The new facility will include a variety of market-rate apartments in the upper five floors.

The building would feature a brick facade on most levels with metal panels on the top stories. Merge partner Joy Hannemann said this building design aims to “blend the historic downtown of Dubuque with the more modern look of a mixed-use building.”

Apartments will range from 400-square-foot “microresidential” units all the way up to 900-square-foot, two-bedroom units. There also will be studio and one-bedroom options.

Monthly rent likely will range from $800 for the smallest units to $1,400 or $1,500 for the largest.

The facility will feature multiple amenities, including a gym, courtyard and fifth-floor patio. Officials also noted the complex will be pet-friendly.

The first level would boast 23,000 square feet of retail space.

Merge officials noted that similar, mixed-used buildings have featured everything from grocery stores to barbershops.
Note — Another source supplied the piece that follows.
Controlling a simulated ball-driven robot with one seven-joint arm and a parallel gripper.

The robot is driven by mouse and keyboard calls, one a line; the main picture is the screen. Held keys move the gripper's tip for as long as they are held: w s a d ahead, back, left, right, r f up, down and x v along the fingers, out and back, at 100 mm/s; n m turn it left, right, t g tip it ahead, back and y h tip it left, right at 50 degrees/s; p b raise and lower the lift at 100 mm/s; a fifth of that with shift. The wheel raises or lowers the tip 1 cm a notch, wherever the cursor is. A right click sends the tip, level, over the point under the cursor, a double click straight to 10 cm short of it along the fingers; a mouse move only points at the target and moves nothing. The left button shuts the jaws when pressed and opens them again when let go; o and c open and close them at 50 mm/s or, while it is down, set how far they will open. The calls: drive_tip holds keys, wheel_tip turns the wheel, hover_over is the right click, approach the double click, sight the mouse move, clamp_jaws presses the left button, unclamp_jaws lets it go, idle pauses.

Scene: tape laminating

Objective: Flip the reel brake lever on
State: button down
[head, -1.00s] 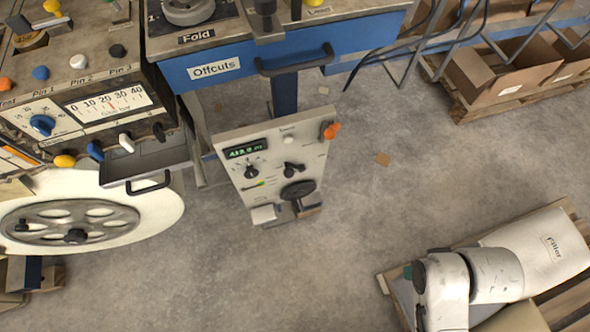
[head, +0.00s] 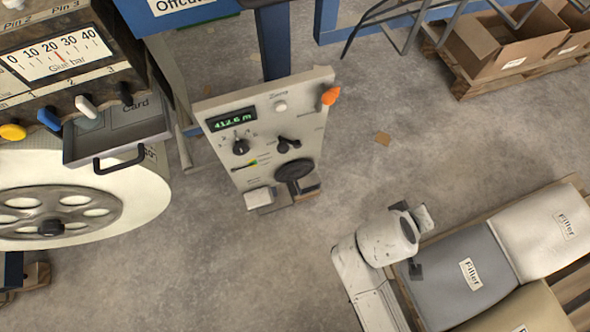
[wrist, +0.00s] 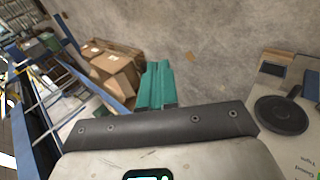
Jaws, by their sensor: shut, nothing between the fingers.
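No reel brake label is readable, so I cannot tell which handle is that lever. The beige control panel (head: 258,110) stands at centre in the head view. It carries an orange-tipped handle (head: 330,95) at its upper right edge, a black lever (head: 288,145), a black knob (head: 240,146) and a black round disc (head: 294,170). My gripper, teal fingers together and empty, shows in the wrist view (wrist: 158,70). In the head view my white wrist is right of and below the panel, apart from it; the fingers are not clear there.
The large white reel (head: 140,200) and an open card drawer (head: 118,130) are at left. Filler sacks (head: 470,275) on a pallet lie by my arm at lower right. Cardboard boxes (head: 500,50) are at upper right. The floor between panel and pallet is clear.

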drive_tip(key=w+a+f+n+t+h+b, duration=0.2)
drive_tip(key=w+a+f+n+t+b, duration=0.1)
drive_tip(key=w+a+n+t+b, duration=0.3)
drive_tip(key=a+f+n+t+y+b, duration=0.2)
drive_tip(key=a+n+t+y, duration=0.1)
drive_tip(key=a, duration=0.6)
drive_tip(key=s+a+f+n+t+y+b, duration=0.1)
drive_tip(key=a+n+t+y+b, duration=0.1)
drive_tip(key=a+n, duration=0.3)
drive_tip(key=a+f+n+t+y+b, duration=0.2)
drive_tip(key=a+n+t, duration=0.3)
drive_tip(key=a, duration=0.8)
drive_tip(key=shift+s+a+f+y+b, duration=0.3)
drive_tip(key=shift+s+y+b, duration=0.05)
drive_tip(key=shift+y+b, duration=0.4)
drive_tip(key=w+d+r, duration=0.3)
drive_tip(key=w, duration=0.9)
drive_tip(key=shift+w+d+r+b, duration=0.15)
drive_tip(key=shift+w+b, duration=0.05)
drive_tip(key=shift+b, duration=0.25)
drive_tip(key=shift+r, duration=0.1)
They said it is unclear what kind of entities would occupy the building in the Port.

“That will really be decided by Dubuque and the entrepreneurs of the area,” said Dahlstrom.


The development would be located on a V-shaped plot of land, which runs parallel to East Fifth Street and Ice Harbor Drive and backs up to a large, public parking facility.
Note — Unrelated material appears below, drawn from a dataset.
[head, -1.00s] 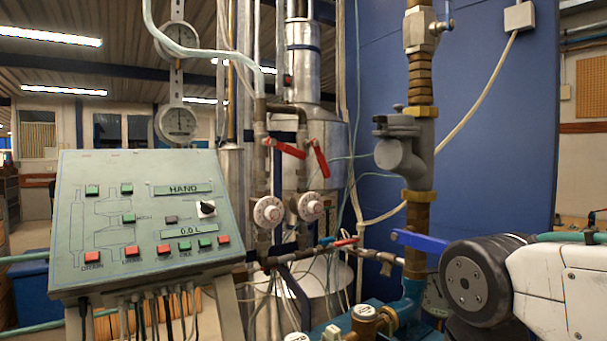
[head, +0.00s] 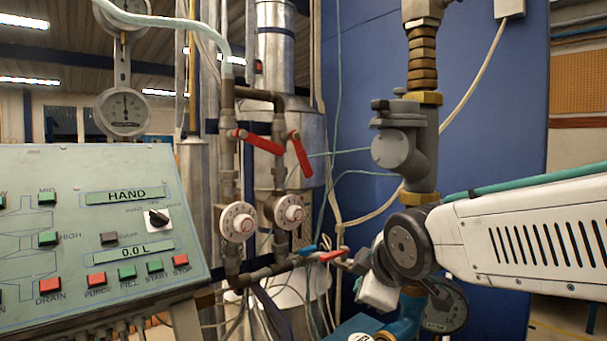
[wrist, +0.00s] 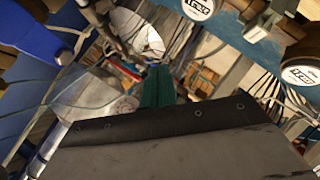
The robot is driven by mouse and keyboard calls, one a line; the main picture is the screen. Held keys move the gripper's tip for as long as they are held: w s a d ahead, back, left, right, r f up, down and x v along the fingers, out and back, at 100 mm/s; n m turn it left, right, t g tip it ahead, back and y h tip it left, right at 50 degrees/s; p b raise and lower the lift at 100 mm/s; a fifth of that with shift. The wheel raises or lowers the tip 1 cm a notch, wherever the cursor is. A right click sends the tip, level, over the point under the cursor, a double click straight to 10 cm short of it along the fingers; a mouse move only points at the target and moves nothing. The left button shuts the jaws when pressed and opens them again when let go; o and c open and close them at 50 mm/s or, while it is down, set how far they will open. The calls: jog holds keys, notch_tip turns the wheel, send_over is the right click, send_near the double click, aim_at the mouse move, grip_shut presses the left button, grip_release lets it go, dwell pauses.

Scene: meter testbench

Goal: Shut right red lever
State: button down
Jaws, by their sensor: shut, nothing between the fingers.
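Two red levers sit on the upright pipes in the head view. The left red lever (head: 257,141) slants down to the right, nearly level. The right red lever (head: 301,155) hangs steeply, its lower end to the right. A smaller red lever (head: 334,255) lies nearly level on the lower pipe, beside a blue one. In the wrist view my gripper (wrist: 157,87) shows as dark green fingers, shut and empty. In the head view my arm reaches in from the right, below and right of the red levers; the fingertips are hidden there.
A control panel (head: 92,235) stands at left. White dials (head: 237,221) sit below the upper levers. A thick grey valve (head: 402,145) rises above my arm. The wrist view shows round meter caps (wrist: 196,8), blue pipework and loose cables close around the gripper.

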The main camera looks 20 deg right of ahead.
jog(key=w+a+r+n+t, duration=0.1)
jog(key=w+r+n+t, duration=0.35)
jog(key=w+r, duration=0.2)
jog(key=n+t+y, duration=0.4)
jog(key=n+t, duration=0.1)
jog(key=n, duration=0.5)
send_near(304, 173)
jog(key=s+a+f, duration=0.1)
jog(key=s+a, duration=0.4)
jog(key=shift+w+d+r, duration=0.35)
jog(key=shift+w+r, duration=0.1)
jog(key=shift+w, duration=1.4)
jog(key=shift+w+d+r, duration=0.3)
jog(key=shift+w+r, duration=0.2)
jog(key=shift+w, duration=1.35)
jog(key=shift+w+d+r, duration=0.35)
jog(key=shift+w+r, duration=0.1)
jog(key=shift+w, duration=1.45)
City Council members on Monday will vote on whether to set a public hearing for a proposed development agreement between Merge and the City of Dubuque.

Under the proposed agreement, Merge would purchase 1.22 acres of city-owned land for about $800,000. A land acquisition grant would reduce the actual payment to about $400,000.

The City of Dubuque also would issue tax-increment-financing rebates to the developer. TIF repays companies for incremental increases in property taxes resulting from an expansion or improvement to a property.

In this scenario, the city would repay an estimated $1.8 million over 10 years, according to Dubuque Economic Development Director Jill Connors.

Tenant parking would be available in an existing surface parking lot near McGraw-Hill Education.

Mayor Roy Buol called the project a “substantial addition to our Port of Dubuque area.”


The project could become a reality in part thanks to a relatively new federal program that incentivizes investment in low-income areas.

Opportunity Zones were added to the tax code in late 2017 as part of the Tax Cuts and Jobs Act.

The program provides an enticing deal for investors, who are able to temporarily shield capital gains from taxation while they are within “Qualified Opportunity Funds.”

A pair of opportunity zones have been established in Dubuque — one covers a large swath of the city’s North End, while another includes a significant portion of Dubuque’s downtown and riverfront areas.

Merge, which has offices in Madison, Wis., and Cedar Falls, Iowa, focuses on Opportunity Zone development in the Midwest. It has overseen multiple projects, including a mixed-used space nearing completion in Waterloo.

David Lyons, a sustainable innovations consultant with GDDC, said this will be the first Opportunity Zone project in Dubuque.

He emphasized that the vast majority of Opportunity Zone projects have occurred in large metro areas and praised Merge for its ability to see potential in smaller communities.

“This is a very unique thing,” Lyons said.